La lentezza dell’estate è qualcosa alla quale mi abituo a fatica, perché io vado sempre veloce. E non riesco ad accettare l’idea di dover scegliere cosa fare in base al caldo. L’anno scorso mi sono ritrovata a fare folli traversate di Roma in bici alle due. Mi ricoprivo di crema solare e partivo, a volte anche con zaini pesanti. Arrivavo a casa e ingurgitavo litri di limonata o di tè freddo che avevo preparato la mattina e messo in frigo, giurando che non l’avrei fatto mai più. Poi lo facevo di nuovo. L’idea che il caldo mi impedisca di fare qualcosa non mi va giù.

Quando penso a tutti questi lati negativi, però, l’estate mi sta all’improvviso più simpatica.

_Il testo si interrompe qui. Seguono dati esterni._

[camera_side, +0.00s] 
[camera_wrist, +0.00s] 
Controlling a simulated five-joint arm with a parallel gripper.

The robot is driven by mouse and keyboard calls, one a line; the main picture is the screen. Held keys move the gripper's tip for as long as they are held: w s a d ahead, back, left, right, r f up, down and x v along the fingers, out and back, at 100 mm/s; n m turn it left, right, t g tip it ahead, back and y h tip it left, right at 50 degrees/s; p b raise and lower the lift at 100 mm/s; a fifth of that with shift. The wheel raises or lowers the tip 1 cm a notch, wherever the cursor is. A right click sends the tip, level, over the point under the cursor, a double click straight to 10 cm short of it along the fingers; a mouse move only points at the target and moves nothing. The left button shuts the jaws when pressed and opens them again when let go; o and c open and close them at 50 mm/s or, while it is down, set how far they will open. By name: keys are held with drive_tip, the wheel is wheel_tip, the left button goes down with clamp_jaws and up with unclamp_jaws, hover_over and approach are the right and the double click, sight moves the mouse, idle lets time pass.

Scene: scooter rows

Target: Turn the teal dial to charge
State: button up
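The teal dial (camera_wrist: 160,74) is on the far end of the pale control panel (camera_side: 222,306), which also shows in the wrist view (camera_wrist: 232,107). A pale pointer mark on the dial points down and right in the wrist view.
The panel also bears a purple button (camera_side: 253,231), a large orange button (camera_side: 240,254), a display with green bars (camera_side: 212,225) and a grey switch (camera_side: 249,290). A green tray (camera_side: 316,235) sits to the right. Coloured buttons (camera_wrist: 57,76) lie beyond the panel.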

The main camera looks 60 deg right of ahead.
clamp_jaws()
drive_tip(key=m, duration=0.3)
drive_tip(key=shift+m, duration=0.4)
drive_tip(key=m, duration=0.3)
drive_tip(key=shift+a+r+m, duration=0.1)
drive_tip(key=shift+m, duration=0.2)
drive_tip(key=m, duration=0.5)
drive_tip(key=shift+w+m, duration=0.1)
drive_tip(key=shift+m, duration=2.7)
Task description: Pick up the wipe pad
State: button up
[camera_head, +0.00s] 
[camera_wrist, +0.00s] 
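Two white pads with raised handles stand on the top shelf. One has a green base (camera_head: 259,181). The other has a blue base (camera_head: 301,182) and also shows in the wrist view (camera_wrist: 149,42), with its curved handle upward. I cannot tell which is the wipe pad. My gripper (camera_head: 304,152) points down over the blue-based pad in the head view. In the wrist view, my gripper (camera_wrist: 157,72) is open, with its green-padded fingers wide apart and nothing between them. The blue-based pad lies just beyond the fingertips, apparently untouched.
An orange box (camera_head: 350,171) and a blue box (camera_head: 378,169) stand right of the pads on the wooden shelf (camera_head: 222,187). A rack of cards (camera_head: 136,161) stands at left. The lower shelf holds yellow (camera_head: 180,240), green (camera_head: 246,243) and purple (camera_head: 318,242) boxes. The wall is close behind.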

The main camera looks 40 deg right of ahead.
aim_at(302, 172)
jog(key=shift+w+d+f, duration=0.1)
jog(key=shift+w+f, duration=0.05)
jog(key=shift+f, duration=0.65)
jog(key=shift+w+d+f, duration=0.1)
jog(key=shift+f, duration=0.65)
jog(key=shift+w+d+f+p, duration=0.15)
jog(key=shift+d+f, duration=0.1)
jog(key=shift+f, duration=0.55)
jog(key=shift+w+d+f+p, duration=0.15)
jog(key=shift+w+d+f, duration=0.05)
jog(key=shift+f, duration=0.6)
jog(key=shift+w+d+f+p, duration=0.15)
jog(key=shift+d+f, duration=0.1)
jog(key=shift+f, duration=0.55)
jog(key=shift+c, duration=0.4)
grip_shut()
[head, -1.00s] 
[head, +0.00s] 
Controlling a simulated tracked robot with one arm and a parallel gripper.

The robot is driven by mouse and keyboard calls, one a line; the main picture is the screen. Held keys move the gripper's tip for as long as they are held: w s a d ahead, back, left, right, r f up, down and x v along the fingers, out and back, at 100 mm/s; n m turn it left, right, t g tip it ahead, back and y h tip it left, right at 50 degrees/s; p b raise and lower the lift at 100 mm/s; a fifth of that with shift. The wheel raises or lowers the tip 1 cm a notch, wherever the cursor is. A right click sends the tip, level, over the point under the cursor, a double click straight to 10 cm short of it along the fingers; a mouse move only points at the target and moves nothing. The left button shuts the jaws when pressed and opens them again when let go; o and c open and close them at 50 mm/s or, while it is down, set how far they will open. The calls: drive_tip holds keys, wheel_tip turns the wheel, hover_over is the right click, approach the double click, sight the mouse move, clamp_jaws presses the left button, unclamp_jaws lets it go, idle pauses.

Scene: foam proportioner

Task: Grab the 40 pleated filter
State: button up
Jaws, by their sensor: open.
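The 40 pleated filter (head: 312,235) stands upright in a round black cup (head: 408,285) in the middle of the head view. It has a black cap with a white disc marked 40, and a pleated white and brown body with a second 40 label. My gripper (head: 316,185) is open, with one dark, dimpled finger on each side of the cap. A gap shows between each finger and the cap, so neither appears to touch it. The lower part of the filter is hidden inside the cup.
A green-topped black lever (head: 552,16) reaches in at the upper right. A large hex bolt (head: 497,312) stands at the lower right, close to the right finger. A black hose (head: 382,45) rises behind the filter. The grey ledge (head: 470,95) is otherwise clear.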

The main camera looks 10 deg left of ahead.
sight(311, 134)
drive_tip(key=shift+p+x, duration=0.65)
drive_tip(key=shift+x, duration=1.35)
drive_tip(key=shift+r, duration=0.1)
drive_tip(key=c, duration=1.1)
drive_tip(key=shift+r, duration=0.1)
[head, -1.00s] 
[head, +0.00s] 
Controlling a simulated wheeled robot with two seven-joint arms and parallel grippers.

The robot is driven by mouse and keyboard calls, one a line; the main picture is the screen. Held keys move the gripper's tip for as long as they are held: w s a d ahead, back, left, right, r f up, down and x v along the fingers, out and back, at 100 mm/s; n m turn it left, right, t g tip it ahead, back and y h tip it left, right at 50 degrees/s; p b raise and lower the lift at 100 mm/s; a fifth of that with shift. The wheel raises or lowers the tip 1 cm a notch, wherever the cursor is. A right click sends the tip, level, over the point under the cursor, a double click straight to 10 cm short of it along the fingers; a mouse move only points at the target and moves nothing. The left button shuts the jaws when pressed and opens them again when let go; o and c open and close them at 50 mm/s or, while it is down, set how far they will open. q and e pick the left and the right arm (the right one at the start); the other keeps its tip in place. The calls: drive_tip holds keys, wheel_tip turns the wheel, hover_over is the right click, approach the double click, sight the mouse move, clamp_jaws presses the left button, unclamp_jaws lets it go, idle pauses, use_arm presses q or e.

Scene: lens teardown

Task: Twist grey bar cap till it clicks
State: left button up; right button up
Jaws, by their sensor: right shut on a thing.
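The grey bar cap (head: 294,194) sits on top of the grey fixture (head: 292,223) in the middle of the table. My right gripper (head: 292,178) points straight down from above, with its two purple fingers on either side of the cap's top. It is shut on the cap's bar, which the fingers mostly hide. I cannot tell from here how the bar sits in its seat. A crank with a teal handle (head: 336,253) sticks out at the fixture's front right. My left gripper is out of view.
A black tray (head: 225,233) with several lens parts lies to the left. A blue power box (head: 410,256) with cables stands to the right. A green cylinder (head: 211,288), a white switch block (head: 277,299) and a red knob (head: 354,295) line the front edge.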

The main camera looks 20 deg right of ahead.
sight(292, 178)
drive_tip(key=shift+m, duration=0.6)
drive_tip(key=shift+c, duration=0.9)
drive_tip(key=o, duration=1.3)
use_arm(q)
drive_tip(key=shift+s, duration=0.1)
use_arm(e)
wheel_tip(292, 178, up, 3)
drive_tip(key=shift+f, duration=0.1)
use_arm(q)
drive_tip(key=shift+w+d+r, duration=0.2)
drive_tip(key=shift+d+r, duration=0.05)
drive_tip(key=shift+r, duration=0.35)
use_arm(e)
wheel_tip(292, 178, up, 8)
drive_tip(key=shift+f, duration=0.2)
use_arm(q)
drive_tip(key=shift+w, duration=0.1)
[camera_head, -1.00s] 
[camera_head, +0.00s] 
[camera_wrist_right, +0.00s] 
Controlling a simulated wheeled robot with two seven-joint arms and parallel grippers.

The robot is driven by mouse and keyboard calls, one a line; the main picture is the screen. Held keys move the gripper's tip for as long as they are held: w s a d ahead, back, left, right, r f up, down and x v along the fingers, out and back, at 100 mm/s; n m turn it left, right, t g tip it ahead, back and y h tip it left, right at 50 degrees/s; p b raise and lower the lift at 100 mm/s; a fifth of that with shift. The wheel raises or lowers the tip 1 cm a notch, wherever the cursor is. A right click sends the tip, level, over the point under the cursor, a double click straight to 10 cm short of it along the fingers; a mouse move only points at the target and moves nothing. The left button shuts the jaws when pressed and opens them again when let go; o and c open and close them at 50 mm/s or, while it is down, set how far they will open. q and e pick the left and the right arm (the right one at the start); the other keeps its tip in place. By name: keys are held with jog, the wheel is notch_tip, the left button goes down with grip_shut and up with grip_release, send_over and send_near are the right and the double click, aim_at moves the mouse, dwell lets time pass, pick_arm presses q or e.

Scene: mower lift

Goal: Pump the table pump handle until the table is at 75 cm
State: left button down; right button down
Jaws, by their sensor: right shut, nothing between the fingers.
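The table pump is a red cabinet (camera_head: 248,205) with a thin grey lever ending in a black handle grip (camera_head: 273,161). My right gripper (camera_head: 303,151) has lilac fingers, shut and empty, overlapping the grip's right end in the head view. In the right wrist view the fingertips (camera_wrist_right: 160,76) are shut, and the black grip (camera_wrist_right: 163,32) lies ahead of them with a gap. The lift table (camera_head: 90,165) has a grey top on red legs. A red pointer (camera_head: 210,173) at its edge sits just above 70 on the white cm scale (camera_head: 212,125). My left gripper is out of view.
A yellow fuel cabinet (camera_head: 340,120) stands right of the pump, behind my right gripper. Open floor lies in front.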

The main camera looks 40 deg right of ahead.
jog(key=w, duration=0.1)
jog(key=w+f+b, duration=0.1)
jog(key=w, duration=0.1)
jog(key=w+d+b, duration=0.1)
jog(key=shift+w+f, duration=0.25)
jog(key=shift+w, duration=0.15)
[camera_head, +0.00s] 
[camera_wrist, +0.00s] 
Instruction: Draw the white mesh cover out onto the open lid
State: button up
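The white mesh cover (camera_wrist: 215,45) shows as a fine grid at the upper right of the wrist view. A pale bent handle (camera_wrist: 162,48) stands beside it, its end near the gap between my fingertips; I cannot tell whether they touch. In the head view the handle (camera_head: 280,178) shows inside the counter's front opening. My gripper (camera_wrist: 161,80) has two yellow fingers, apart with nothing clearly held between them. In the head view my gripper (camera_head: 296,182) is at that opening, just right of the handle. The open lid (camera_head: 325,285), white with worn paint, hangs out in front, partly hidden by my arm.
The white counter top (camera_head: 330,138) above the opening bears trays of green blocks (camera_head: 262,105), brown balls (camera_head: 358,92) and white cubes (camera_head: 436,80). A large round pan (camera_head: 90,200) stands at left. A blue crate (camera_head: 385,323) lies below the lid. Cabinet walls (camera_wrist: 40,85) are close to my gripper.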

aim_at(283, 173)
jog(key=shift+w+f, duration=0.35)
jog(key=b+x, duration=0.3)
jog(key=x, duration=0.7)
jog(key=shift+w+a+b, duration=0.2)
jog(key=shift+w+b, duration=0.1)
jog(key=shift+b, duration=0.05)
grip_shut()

Capisco un po’ di più la mia angoscia di quando ero piccola se la accosto alla mancanza di aria della mia camera. Comprendo meglio il sentore di tragedia che provavo quando mi alzavo la mattina già madida di sudore se lo accosto ai campi secchi, con l’erba diventata di paglia. E riesco ad accettare l’ansia che accompagna i miei pensieri di imprese da portare a compimento se la accosto al declino dell’estate, alle sue ore che si accorciano.

L’estate mi sta più simpatica perché riesco a scorgerne le ombre. Non è più qualcosa di perfetto che dovrebbe piacermi a ogni costo, non è più un tempo dorato con il quale non vado d’accordo. Non è più una distesa sterminata che non riesco a usare nel modo migliore in assoluto.

È fatta anche di ombre. E io, l’estate, cerco sempre l’ombra.